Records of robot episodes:
-------
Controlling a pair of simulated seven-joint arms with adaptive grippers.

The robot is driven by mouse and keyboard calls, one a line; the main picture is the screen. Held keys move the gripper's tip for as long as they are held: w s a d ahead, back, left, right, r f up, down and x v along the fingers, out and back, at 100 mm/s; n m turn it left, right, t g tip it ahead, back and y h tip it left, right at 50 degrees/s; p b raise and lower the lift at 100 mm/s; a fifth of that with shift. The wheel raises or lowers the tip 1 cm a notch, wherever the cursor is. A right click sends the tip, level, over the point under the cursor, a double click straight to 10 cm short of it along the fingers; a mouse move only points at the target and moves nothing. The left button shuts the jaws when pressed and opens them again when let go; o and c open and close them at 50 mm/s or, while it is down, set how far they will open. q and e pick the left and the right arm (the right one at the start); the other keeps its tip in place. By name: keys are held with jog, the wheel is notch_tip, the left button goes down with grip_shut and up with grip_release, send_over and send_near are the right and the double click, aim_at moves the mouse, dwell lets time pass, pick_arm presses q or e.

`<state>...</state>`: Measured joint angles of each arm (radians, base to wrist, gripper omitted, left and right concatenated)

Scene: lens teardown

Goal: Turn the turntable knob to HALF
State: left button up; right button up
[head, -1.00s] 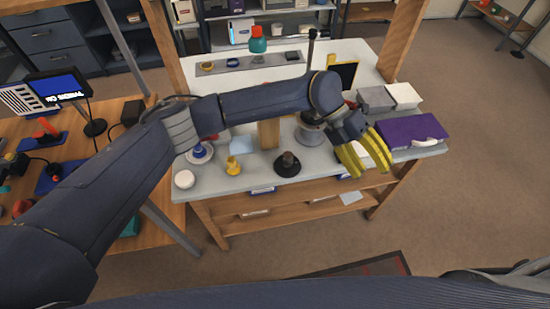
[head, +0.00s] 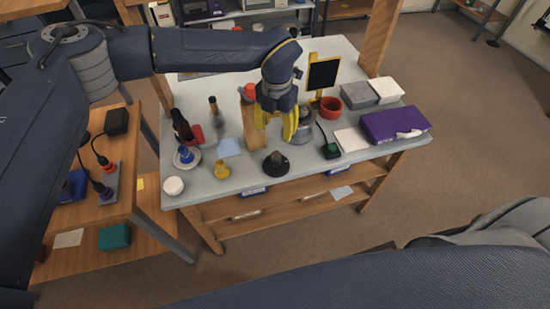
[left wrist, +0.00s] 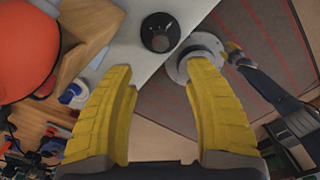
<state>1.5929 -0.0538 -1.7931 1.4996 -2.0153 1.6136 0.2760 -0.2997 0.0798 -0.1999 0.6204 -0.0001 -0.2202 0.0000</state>
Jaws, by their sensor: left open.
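A dark round knob on a black disc (head: 276,165) stands near the front edge of the pale table; it also shows in the left wrist view (left wrist: 160,33). Its lettering is too small to read. My left gripper (head: 275,132) is open, fingers pointing down, above the table behind this knob, apart from it. Its two yellow fingers (left wrist: 155,115) have nothing between them. A grey round stand (head: 301,130) is just right of the fingers and partly hidden by them. In the left wrist view, my right arm seems to end in a small yellow gripper (left wrist: 235,52) beyond the table edge.
A wooden block (head: 251,125) stands close left of the fingers. A yellow knob-like piece (head: 222,170), a blue piece (head: 186,155) and a white round lid (head: 173,186) are at the front left. A green-button box (head: 331,151) and a purple case (head: 395,125) are to the right.

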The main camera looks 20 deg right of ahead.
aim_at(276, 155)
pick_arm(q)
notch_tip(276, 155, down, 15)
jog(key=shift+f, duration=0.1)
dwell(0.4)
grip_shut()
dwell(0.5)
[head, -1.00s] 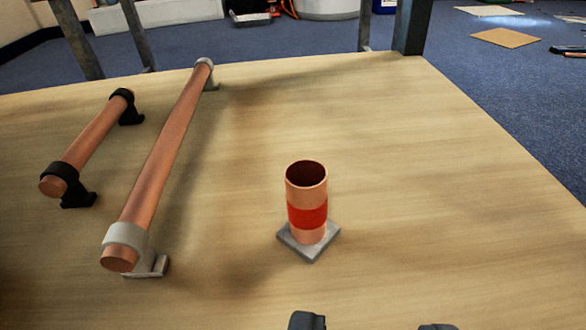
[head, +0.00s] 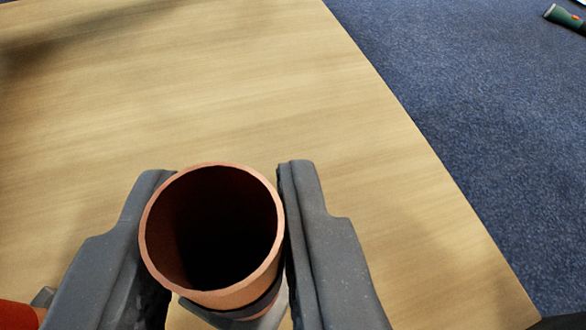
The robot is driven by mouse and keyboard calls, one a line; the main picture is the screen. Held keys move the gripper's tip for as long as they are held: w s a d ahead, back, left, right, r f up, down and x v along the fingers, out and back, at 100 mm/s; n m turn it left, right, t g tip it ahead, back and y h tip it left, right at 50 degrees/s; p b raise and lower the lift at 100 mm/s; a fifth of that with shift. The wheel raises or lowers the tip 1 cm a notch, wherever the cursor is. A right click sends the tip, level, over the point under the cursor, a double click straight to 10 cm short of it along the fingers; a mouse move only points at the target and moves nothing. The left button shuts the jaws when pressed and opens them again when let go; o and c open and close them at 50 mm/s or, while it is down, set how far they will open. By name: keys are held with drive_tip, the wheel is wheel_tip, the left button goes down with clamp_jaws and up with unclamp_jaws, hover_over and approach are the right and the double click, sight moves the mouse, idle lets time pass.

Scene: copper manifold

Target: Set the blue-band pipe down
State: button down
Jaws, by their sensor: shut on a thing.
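A copper pipe (head: 236,298) stands between the two grey fingers of my gripper (head: 224,185), low in the middle of the head view. Its open, dark end faces the camera. A dark band shows just under its rim at the front; its blue colour is hard to make out. My gripper is shut on this pipe, one finger against each side. A small pale grey surface (head: 268,321) shows below the pipe; I cannot tell whether the pipe touches it. The pipe's lower end is hidden.
A red-banded thing (head: 15,316) shows at the lower left corner, close to my left finger. The wooden tabletop (head: 250,80) is bare ahead. Its right edge runs diagonally down to the blue carpet (head: 480,130). A green object (head: 566,17) lies on the floor.

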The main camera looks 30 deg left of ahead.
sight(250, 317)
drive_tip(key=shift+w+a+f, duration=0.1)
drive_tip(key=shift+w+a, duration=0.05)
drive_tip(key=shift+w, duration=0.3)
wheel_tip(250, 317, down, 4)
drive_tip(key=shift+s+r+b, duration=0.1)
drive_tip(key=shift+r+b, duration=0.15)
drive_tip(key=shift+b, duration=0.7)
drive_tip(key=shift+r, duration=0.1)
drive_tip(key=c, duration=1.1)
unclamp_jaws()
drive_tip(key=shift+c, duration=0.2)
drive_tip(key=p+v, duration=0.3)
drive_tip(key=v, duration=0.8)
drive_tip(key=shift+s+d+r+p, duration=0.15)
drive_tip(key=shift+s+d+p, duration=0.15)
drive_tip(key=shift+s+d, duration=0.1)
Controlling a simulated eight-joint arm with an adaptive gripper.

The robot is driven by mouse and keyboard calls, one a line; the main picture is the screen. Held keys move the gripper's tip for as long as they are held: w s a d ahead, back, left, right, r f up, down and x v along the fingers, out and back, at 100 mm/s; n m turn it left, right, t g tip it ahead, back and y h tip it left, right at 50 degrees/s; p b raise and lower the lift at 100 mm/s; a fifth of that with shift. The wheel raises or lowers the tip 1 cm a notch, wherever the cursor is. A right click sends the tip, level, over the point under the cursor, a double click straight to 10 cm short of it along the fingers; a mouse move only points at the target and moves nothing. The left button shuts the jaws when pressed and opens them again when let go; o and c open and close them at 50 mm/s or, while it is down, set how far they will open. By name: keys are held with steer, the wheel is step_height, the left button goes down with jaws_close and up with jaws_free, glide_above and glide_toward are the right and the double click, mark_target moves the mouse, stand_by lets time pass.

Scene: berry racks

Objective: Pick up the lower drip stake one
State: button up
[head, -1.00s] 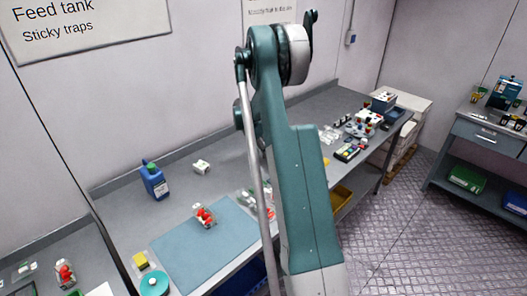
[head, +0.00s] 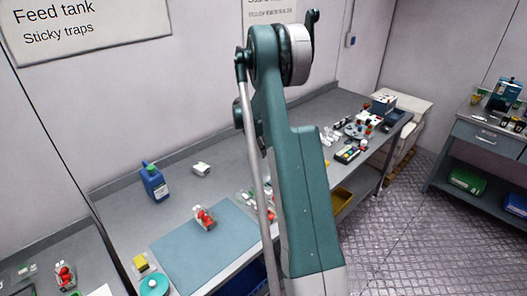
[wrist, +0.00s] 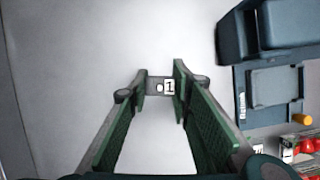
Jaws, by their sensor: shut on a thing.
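A small grey piece with a white tag marked "1" (wrist: 169,87) is between my fingertips in the wrist view; it looks like the lower drip stake one. My gripper (wrist: 160,82) has green ridged pads and is shut on this piece, its fingers a small gap apart. Only the tagged end shows clearly, so I cannot tell the stake's full length or tilt. A plain pale grey surface (wrist: 75,65) lies behind it. In the head view my own arm stands in front of the bench, and my gripper and the stake are hidden.
In the wrist view a dark blue-grey object (wrist: 285,25) and a yellow-orange cap (wrist: 302,119) are at right. In the head view a blue mat (head: 185,258), a blue bottle (head: 154,182) and a white block (head: 201,169) are on the bench. Clutter (head: 347,153) crowds its far end.

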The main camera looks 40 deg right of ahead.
-------
Written instruction
Copy each line exactly, and leave the pictures out of your copy.

Exercise solution
Controlling a pair of simulated seven-joint arms with adaptive grippers.

The robot is driven by mouse and keyboard calls, one a line; the main picture is the screen. Held keys move the gripper's tip for as long as they are held: w s a d ahead, back, left, right, r f up, down and x v along the fingers, out and back, at 100 mm/s; n m turn it left, right, t g tip it ahead, back and y h tip it left, right at 50 degrees/s; p b raise and lower the lift at 100 mm/s; a fifth of that with shift. The wheel raises or lowers the tip 1 cm a notch, wherever the cursor is. A right click sends the tip, level, over the point under the cursor, a double click straight to 10 cm short of it along the fingers; a mouse move only points at the target and moves nothing. The left button shuts the jaws when pressed and opens them again when let go; o and c open and close them at 50 mm/s or, while it is down, set how far they will open. q and e pick the left and the right arm (the right one at the start); the other keeps its tip in place. By name: keys are held with jog, the wheel is notch_tip, the left button goes down with grip_shut and up with grip_release, send_over and send_near are the right and the double click, aim_at moves the mouse, dwell lets time pass, pick_arm presses q or e.

`<state>...</state>`: Measured joint angles of each arm (radians, base to wrist, gripper omitted, left and right concatenated)

Scene: lens teardown

Goal: Turn the turntable knob to HALF
State: left button up; right button up
[head, -1.00s] 
[head, +0.00s] 
[left wrist, +0.00s] 
<state>1.5929 -0.0538 -1.7931 1.4996 -2.0153 1.6136 0.2760 -0.2997 0.0798 -0.1999 0.6204 -0.0001 -0.2202 0.0000</state>
Jaws, by their sensor: left open.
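A dark round knob on a black disc (head: 276,165) stands near the front edge of the pale table; it also shows in the left wrist view (left wrist: 160,33). Its lettering is too small to read. My left gripper (head: 275,132) is open, fingers pointing down, above the table behind this knob, apart from it. Its two yellow fingers (left wrist: 155,115) have nothing between them. A grey round stand (head: 301,130) is just right of the fingers and partly hidden by them. In the left wrist view, my right arm seems to end in a small yellow gripper (left wrist: 235,52) beyond the table edge.
A wooden block (head: 251,125) stands close left of the fingers. A yellow knob-like piece (head: 222,170), a blue piece (head: 186,155) and a white round lid (head: 173,186) are at the front left. A green-button box (head: 331,151) and a purple case (head: 395,125) are to the right.

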The main camera looks 20 deg right of ahead.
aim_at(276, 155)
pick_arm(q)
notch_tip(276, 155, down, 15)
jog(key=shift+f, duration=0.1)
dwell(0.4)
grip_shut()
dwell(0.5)
[head, -1.00s] 
[head, +0.00s] 
The robot is driven by mouse and keyboard calls, one a line; the main picture is the screen. Held keys move the gripper's tip for as long as they are held: w s a d ahead, back, left, right, r f up, down and x v along the fingers, out and back, at 100 mm/s; n m turn it left, right, t g tip it ahead, back and y h tip it left, right at 50 degrees/s; p b raise and lower the lift at 100 mm/s; a fifth of that with shift. The wheel raises or lowers the tip 1 cm a notch, wherever the cursor is. A right click sends the tip, level, over the point under the cursor, a double click straight to 10 cm short of it along the fingers; a mouse move only points at the target and moves nothing. The left button shuts the jaws when pressed and opens them again when let go; o and c open and close them at 50 mm/s or, while it is down, set how far they will open. By name: keys are held with drive_tip, the wheel is wheel_tip, the left button goes down with clamp_jaws and up with unclamp_jaws, hover_over and approach are the right and the double click, sight moves the mouse, idle lets time pass.

Scene: copper manifold

Target: Set the blue-band pipe down
State: button down
Jaws, by their sensor: shut on a thing.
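A copper pipe (head: 236,298) stands between the two grey fingers of my gripper (head: 224,185), low in the middle of the head view. Its open, dark end faces the camera. A dark band shows just under its rim at the front; its blue colour is hard to make out. My gripper is shut on this pipe, one finger against each side. A small pale grey surface (head: 268,321) shows below the pipe; I cannot tell whether the pipe touches it. The pipe's lower end is hidden.
A red-banded thing (head: 15,316) shows at the lower left corner, close to my left finger. The wooden tabletop (head: 250,80) is bare ahead. Its right edge runs diagonally down to the blue carpet (head: 480,130). A green object (head: 566,17) lies on the floor.

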The main camera looks 30 deg left of ahead.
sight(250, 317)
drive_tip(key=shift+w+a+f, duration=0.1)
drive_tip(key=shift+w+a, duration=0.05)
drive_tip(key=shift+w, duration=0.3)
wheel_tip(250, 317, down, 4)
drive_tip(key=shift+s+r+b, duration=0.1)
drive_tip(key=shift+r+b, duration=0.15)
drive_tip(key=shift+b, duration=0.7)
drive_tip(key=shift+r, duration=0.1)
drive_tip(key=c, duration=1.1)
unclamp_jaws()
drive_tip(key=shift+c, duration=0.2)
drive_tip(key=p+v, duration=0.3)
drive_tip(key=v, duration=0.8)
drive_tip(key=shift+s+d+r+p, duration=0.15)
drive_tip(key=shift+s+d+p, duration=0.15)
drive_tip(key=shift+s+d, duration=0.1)
Controlling a simulated eight-joint arm with an adaptive gripper.

The robot is driven by mouse and keyboard calls, one a line; the main picture is the screen. Held keys move the gripper's tip for as long as they are held: w s a d ahead, back, left, right, r f up, down and x v along the fingers, out and back, at 100 mm/s; n m turn it left, right, t g tip it ahead, back and y h tip it left, right at 50 degrees/s; p b raise and lower the lift at 100 mm/s; a fifth of that with shift. The wheel raises or lowers the tip 1 cm a notch, wherever the cursor is. A right click sends the tip, level, over the point under the cursor, a double click straight to 10 cm short of it along the fingers; a mouse move only points at the target and moves nothing. The left button shuts the jaws when pressed and opens them again when let go; o and c open and close them at 50 mm/s or, while it is down, set how far they will open. By name: keys are held with steer, the wheel is step_height, the left button goes down with jaws_close and up with jaws_free, glide_above and glide_toward are the right and the double click, mark_target moves the mouse, stand_by lets time pass.

Scene: berry racks

Objective: Pick up the lower drip stake one
State: button up
[head, -1.00s] 
[head, +0.00s] 
[wrist, +0.00s] 
Jaws, by their sensor: shut on a thing.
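A small grey piece with a white tag marked "1" (wrist: 169,87) is between my fingertips in the wrist view; it looks like the lower drip stake one. My gripper (wrist: 160,82) has green ridged pads and is shut on this piece, its fingers a small gap apart. Only the tagged end shows clearly, so I cannot tell the stake's full length or tilt. A plain pale grey surface (wrist: 75,65) lies behind it. In the head view my own arm stands in front of the bench, and my gripper and the stake are hidden.
In the wrist view a dark blue-grey object (wrist: 285,25) and a yellow-orange cap (wrist: 302,119) are at right. In the head view a blue mat (head: 185,258), a blue bottle (head: 154,182) and a white block (head: 201,169) are on the bench. Clutter (head: 347,153) crowds its far end.

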The main camera looks 40 deg right of ahead.

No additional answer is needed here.